Red-Letter Day
Witness to the Resurrection
July 22
also known as Mary of Magdala, Mary called Magdalene, Apostola Apostolorum
Mary Magdalene was a woman from the Galilean town of Magdala from whom Jesus cast out demons and who became one of his most devoted followers. Present at his crucifixion when the male apostles had fled, she was the first witness to his resurrection and the first person to encounter the risen Christ — a fact commemorated in her title, 'apostola apostolorum' (apostle to the apostles), given by the early Fathers. The post-biblical conflation of Mary Magdalene with the sinful woman of Luke 7 and with Mary of Bethany — a tradition popularized by Gregory the Great but rejected by the Eastern Church and officially corrected by Rome in 1969 — created a powerful composite figure that shaped Western spirituality, though it obscures the historical witness of the canonical Mary.
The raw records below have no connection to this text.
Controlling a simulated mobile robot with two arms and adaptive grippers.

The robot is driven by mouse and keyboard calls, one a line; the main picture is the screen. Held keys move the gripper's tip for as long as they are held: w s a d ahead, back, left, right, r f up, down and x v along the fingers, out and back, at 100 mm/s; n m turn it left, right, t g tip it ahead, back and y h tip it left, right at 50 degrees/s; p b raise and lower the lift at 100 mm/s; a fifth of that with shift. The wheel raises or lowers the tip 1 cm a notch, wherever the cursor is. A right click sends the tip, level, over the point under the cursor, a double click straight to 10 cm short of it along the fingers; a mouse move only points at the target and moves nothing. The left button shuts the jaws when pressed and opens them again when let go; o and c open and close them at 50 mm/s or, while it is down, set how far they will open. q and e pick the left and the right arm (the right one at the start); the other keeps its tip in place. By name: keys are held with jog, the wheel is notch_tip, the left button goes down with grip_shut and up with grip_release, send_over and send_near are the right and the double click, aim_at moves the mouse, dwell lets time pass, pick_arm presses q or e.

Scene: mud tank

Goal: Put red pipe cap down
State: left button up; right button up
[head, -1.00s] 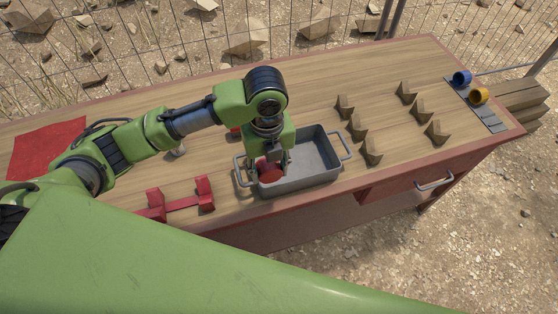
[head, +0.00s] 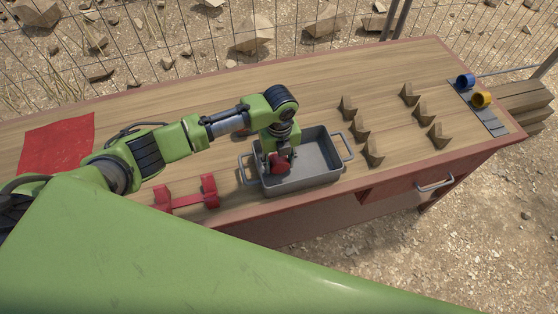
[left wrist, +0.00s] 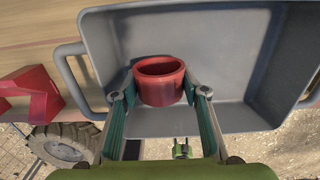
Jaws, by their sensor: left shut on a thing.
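The red pipe cap (left wrist: 160,84) is a short cup shape with its open end showing in the left wrist view. My left gripper (head: 278,160) is shut on it, one finger on each side. It also shows in the left wrist view (left wrist: 159,92). In the head view the red cap (head: 281,165) is within the walls of the grey tray (head: 318,180), in its left part. I cannot tell whether the cap touches the tray floor. The tray also shows in the left wrist view (left wrist: 215,28).
A red stand (head: 187,199) is left of the tray. Several wooden V-blocks (head: 358,128) stand to its right. A blue ring (head: 465,81) and a yellow ring (head: 481,99) sit on a grey strip at the right. A red mat (head: 58,142) lies at the left.

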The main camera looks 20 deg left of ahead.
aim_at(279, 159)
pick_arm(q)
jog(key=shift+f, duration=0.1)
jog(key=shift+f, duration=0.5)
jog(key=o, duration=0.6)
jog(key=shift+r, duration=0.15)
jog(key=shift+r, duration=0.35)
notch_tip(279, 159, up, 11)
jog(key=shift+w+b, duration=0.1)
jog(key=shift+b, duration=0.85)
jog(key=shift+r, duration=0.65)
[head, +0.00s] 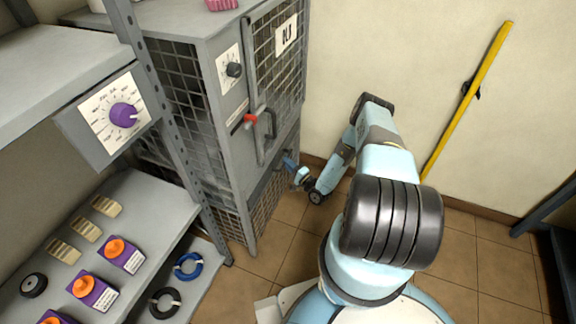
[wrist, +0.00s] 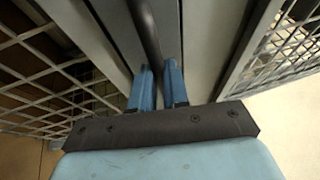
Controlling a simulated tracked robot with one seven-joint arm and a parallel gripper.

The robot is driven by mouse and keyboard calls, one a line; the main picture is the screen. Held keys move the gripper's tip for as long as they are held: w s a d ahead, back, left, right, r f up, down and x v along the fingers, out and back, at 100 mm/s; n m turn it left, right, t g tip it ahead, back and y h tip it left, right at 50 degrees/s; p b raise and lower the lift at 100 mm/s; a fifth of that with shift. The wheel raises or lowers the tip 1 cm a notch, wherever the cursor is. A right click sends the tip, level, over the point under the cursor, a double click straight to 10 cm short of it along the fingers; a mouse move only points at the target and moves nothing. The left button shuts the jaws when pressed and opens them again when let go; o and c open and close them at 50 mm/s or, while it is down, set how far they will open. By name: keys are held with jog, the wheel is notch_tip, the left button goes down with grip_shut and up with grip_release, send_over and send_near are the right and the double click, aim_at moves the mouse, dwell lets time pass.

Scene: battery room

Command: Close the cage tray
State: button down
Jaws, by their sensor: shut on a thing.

Traditionally, the Western Church — following Gregory the Great's homily of 591 — conflated Mary Magdalene with three distinct biblical figures: the sinful woman of Luke 7:36–50 who anoints Jesus' feet with expensive ointment, the Mary of Bethany (Luke 10:39 and John 11–12) who sat at Jesus' feet and anointed him with nard, and Mary Magdalene herself. This conflation, unsupported by the Gospel texts themselves, created a composite figure described as a penitent sinner who became a contemplative saint — a powerful devotional archetype that dominated Western spirituality for nearly fourteen centuries.
The Eastern Church never accepted this conflation. The Orthodox tradition maintains that Mary Magdalene was distinct from both the sinful woman and Mary of Bethany, and that she was honored as the 'First Witness' (Myrrhophore, 'Myrrh-bearer') to the Resurrection.
The Western tradition further developed the claim that after the persecution in Jerusalem, Mary Magdalene traveled to Provence in southern France, lived as a hermit in a cave at Sainte-Baume, and spent the last thirty years of her life in penitential contemplation. This tradition, first attested in the 11th-century vita by Odo of Cluny but elaborated through the medieval period, has no historical foundation. It appears to have arisen from a confusion between Mary Magdalene and another saint, or as a purely literary development.
In 1969, the Roman Catholic Church, following modern biblical scholarship, officially corrected the conflation and restored Mary Magdalene to her canonical identity as distinct from the sinful woman and Mary of Bethany.
Mary Magdalene is identified in Luke 8:2 as a woman 'from whom seven demons had gone out.' This single detail — the seven demons — is the only personal information the Gospels provide about her background. The plural 'demons' suggests profound spiritual affliction, but nothing in the Gospel accounts associates her with sexual sin. Luke introduces her immediately after narrating the story of an unnamed 'sinful woman' who anoints Jesus' feet in the house of a Pharisee (Luke 7:36–50), but the evangelists make clear they are distinct figures: Luke explicitly introduces Mary Magdalene as a new person in the very next verse.
What the canonical accounts emphasize is Mary's devotion. Luke 8:2–3 notes that she, along with other women who had been healed by Jesus, 'provided for' him and his disciples 'out of their resources,' indicating both her financial means and her commitment to his cause.
Mary appears by name in all four Gospel accounts of the Crucifixion and Resurrection. She is present at Jesus's death (Matthew 27:56, Mark 15:40, Luke 23:49, John 19:25), at his burial (Matthew 27:61, Mark 15:47, Luke 23:55), and is listed first among the women who go to the tomb on Easter morning in all four Gospels. This consistency across all four Gospels makes her one of the most reliably attested figures in the Passion narrative.
The Fourth Gospel gives the most intimate account of her encounter with the risen Christ (John 20:1–18). She comes to the tomb while it is still dark, finds the stone rolled away, and discovers Jesus is gone. She weeps at the tomb. Two angels ask her why she is weeping; she turns and sees a figure she takes for the gardener. Then Jesus speaks her name — 'Mary' — and she recognizes him with the cry 'Rabbouni!' ('Teacher!'). Jesus tells her, 'Do not cling to me, for I have not yet ascended to the Father; but go to my brothers and say to them, I am ascending to my Father and your Father, to my God and your God.' She goes and announces to the disciples: 'I have seen the Lord.' This moment — the recognition, the commissioning, the proclamation — constitutes her as the first witness and first proclaimer of the Resurrection.
Almighty God, whose blessed Son restored Mary Magdalene to health of body and of mind, and called her to be a witness of his resurrection: Mercifully grant that, by your grace, we may be healed from all our infirmities and know you in the power of his unending life; who with you and the Holy Spirit lives and reigns, one God, now and for ever. Amen.